» **Task description**: Extract word for word the lines of the listing from its start to the line holding "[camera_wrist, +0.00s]", both ends kept; pictures are not part of the copy.

--- start of Material for this exercise ---

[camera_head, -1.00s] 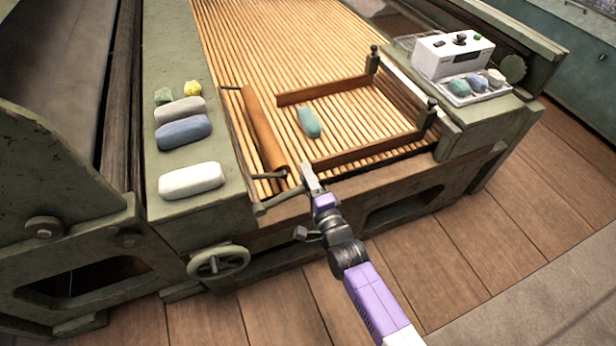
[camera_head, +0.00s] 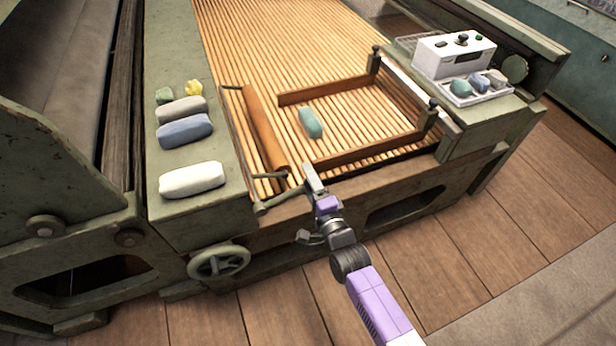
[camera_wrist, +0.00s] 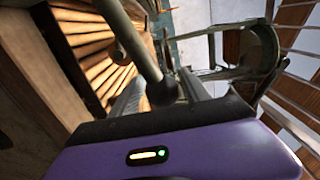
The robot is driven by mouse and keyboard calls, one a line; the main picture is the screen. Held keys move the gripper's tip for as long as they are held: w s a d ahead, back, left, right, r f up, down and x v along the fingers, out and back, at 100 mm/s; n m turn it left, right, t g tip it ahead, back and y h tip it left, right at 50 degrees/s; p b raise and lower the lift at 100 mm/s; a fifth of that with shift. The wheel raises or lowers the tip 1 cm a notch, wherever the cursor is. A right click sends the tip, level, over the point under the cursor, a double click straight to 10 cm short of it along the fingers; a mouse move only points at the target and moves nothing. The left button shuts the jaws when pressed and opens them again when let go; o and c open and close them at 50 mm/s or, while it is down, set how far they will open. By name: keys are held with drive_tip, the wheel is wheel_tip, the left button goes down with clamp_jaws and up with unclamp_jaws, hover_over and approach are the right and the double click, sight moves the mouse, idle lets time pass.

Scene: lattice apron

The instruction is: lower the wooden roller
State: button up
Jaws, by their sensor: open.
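The wooden roller (camera_head: 262,130) is a brown cylinder lying lengthwise along the left side of the slatted wooden bed in the head view. A metal lever with a dark knob is joined near its front end. My gripper (camera_head: 309,176) is at the front edge of the bed, just right of the roller's front end. In the wrist view my gripper (camera_wrist: 165,90) is open, and a grey rod with a round dark end (camera_wrist: 150,65) reaches between or in front of its fingers. I cannot tell whether they touch it.
A teal bundle (camera_head: 311,122) lies on the slats inside a wooden frame (camera_head: 365,154). Several wrapped bundles rest on the green left ledge (camera_head: 215,150). A white control box (camera_head: 453,55) and a tray stand at the right. A handwheel (camera_head: 219,262) sticks out in front.

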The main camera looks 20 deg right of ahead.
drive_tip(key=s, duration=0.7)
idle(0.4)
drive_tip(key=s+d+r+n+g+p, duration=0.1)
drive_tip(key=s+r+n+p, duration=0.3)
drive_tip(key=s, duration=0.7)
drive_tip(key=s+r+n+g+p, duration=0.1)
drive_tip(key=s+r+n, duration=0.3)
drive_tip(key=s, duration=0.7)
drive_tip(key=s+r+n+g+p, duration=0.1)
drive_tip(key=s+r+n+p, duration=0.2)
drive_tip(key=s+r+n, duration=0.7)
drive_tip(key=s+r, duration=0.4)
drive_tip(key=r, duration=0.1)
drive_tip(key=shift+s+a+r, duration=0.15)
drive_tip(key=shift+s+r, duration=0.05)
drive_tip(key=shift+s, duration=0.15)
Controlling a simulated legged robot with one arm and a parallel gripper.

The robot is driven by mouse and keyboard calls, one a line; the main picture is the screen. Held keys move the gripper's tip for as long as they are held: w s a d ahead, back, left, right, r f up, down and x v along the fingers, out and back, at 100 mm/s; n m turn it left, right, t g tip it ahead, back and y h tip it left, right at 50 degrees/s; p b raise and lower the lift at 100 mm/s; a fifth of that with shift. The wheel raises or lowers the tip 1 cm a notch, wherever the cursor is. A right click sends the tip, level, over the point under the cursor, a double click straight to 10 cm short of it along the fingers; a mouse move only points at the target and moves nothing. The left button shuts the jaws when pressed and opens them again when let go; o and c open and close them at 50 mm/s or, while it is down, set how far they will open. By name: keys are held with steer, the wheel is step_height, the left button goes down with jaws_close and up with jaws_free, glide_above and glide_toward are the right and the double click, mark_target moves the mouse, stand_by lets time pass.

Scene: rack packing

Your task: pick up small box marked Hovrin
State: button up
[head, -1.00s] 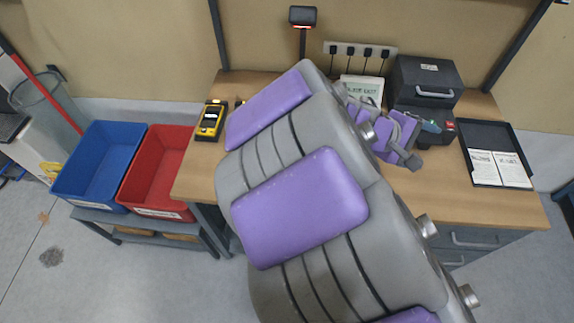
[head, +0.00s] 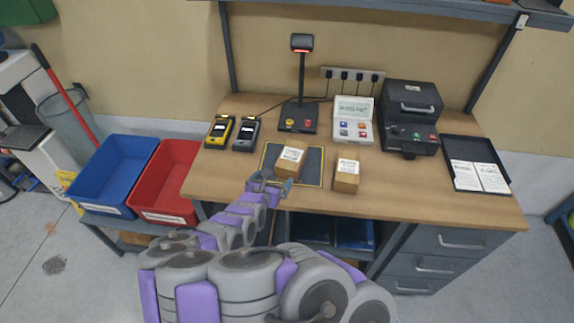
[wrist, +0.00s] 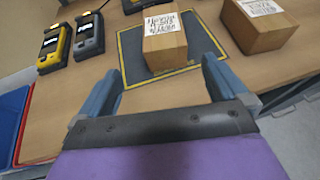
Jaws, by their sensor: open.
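A small brown box (head: 287,165) with a white label sits on a dark mat with a yellow border. In the wrist view the label on this box (wrist: 165,48) appears to read Hovrin. My gripper (head: 271,181) is open and empty at the front edge of the mat. In the wrist view my gripper (wrist: 160,78) has its fingers spread, with the box beyond the tips and roughly centred between them. No contact with the box shows.
A second labelled box (head: 346,178) stands right of the mat (head: 312,165); its name is unclear. Two handheld devices (head: 220,132), a scanner stand (head: 298,116), a white panel (head: 352,122) and a dark machine (head: 411,112) stand behind. A black tray (head: 468,150) is at right; blue and red bins are at left.

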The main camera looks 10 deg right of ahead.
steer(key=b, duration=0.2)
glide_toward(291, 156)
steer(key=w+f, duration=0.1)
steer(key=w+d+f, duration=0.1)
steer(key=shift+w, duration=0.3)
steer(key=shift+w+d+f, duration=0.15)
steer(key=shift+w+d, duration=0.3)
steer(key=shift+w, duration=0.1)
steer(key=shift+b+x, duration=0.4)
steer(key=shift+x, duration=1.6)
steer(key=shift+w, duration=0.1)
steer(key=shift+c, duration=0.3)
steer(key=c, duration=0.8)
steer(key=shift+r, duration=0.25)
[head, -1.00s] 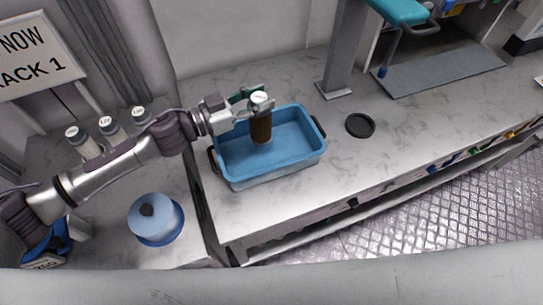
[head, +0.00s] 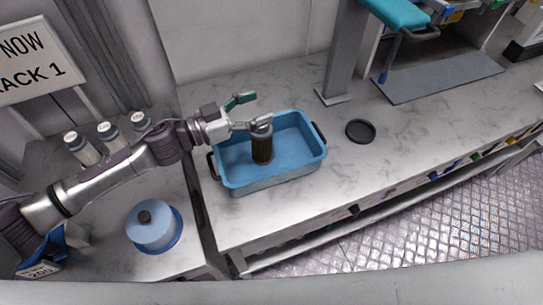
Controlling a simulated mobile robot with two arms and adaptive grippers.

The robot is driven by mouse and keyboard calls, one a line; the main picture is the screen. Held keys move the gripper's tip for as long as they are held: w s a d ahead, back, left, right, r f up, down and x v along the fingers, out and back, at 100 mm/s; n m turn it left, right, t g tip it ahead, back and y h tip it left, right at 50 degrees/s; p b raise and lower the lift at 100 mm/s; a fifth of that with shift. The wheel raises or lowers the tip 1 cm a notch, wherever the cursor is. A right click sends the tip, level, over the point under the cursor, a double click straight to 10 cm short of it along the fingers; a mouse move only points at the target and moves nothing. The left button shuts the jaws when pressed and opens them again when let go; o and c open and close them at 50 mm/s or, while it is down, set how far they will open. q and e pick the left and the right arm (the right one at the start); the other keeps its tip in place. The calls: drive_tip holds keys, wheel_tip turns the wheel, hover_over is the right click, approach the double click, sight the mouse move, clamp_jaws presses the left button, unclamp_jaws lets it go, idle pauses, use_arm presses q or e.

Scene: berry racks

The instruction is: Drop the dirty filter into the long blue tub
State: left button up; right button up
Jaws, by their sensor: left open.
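The dirty filter (head: 262,147), a dark brown cylinder with a pale top, stands about upright inside the long blue tub (head: 290,175). The tub sits on the grey marbled counter and has dark handles at its ends. My left gripper (head: 254,111) is open above the tub's back left part. One finger is raised behind and the other is just over the filter's top; I cannot tell whether that finger touches it. My right gripper is not in view.
A black round lid (head: 360,131) lies right of the tub. A grey post (head: 341,60) stands behind. On the left are several white bottles (head: 108,133) and a blue round container (head: 153,226). The counter in front of the lid is clear.

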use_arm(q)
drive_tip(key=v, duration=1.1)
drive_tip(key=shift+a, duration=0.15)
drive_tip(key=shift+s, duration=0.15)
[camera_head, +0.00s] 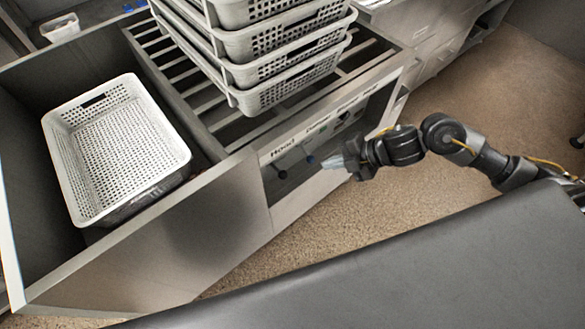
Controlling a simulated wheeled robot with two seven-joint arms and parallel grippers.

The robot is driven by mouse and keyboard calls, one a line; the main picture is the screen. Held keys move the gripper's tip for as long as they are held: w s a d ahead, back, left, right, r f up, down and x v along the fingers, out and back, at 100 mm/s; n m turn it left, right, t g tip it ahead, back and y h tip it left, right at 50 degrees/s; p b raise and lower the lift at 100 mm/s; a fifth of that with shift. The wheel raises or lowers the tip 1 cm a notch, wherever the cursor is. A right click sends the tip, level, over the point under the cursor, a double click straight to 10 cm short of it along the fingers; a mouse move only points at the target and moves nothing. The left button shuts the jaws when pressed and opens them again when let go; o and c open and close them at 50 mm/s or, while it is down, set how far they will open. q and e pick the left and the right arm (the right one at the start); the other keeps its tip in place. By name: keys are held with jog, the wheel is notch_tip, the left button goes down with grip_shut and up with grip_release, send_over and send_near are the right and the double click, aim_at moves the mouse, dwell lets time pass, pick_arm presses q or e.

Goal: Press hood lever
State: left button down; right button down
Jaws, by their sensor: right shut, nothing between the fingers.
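The front panel (292,158) carries the word "Hood" at its left end, with more labels to the right that are too small to read surely. Below "Hood" is a dark lever (281,174), and a blue-tipped lever (310,159) stands to its right. My right gripper (330,163) comes in from the right, shut and empty, pointing left at the panel. Its tips are close to the blue-tipped lever and to the right of the lever under "Hood". I cannot tell whether they touch anything. My left gripper is not in view.
A stack of several white perforated baskets (285,72) stands on a slatted rack (170,62) behind the panel. Another white basket (168,172) sits in the grey bin at left.

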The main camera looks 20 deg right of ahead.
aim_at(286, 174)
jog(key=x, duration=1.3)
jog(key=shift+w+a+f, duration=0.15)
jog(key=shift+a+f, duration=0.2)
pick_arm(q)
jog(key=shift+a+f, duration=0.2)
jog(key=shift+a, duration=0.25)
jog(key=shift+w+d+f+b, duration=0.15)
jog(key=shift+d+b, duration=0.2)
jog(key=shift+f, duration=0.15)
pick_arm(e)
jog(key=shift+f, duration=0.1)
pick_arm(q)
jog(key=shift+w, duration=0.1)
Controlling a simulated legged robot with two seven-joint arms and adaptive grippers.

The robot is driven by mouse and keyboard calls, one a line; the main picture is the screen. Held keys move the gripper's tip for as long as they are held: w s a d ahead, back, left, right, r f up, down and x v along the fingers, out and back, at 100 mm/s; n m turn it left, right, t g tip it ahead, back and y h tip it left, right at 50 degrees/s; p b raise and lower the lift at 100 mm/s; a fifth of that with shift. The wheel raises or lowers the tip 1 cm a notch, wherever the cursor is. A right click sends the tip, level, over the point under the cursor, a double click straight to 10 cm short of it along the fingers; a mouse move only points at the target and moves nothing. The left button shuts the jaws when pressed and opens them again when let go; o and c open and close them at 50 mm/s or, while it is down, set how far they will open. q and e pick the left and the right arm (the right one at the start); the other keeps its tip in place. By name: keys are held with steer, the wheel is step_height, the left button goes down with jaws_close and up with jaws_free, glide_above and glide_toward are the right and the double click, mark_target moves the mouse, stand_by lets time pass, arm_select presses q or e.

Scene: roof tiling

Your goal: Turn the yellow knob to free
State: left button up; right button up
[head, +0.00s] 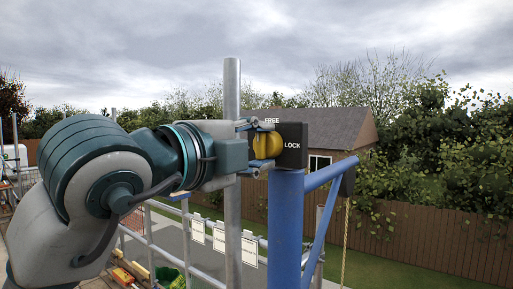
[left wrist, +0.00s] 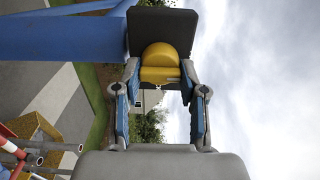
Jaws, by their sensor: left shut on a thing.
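The yellow knob (head: 268,146) sits on the face of a dark box (head: 292,146) on top of a blue post (head: 285,230). The box carries the word FREE at the top and LOCK at the right. My left gripper (head: 258,145) reaches in from the left and is shut on the knob, one finger above and one below it. In the left wrist view the knob (left wrist: 160,62) shows between the two fingertips, with the dark box (left wrist: 160,32) behind it. The knob's exact pointing direction is hard to tell. My right gripper is not in view.
A grey scaffold pole (head: 232,90) stands upright close behind my left wrist. A blue brace (head: 327,172) runs off the post, with a rope (head: 345,235) hanging at its right. Guard rails with white signs (head: 222,240) are below. Open air lies to the right.

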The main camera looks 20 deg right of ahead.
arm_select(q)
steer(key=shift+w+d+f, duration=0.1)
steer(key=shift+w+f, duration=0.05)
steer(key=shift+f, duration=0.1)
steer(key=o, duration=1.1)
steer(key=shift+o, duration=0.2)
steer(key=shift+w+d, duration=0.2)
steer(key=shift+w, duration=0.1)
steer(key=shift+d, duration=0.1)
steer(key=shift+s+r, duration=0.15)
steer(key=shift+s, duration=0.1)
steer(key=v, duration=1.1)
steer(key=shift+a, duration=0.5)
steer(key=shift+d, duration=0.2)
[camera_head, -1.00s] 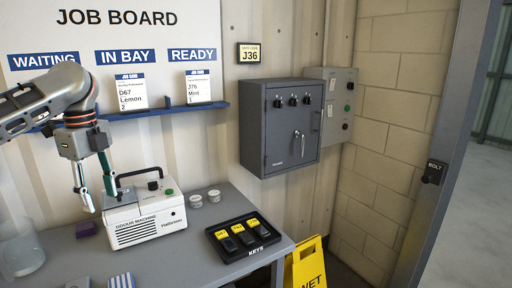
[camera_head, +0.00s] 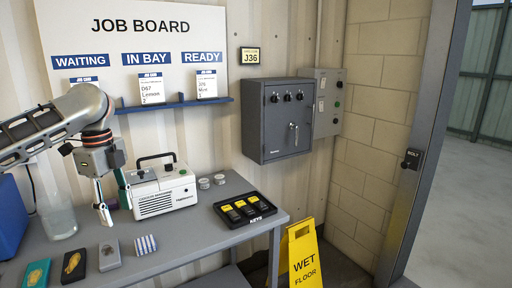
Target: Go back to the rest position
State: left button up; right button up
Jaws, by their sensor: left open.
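My left gripper (camera_head: 115,208) hangs over the left part of the grey table (camera_head: 200,238), its fingers pointing down. It is open, with nothing between its fingers. It is just left of the white odour machine (camera_head: 166,196), in front of that machine's left end in this view; I cannot tell whether they touch. My left arm comes in from the left edge, in front of the job board's lower left. My right gripper does not show.
A striped block (camera_head: 145,245), a grey block (camera_head: 110,256) and a glass jar (camera_head: 58,215) are at left. A yellow wet-floor sign (camera_head: 303,257) stands right of the table. A grey cabinet (camera_head: 280,120) hangs on the wall.

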--- end of Material for this exercise ---

» **Response**:
[camera_head, -1.00s] 
[camera_head, +0.00s] 
[camera_wrist, +0.00s] 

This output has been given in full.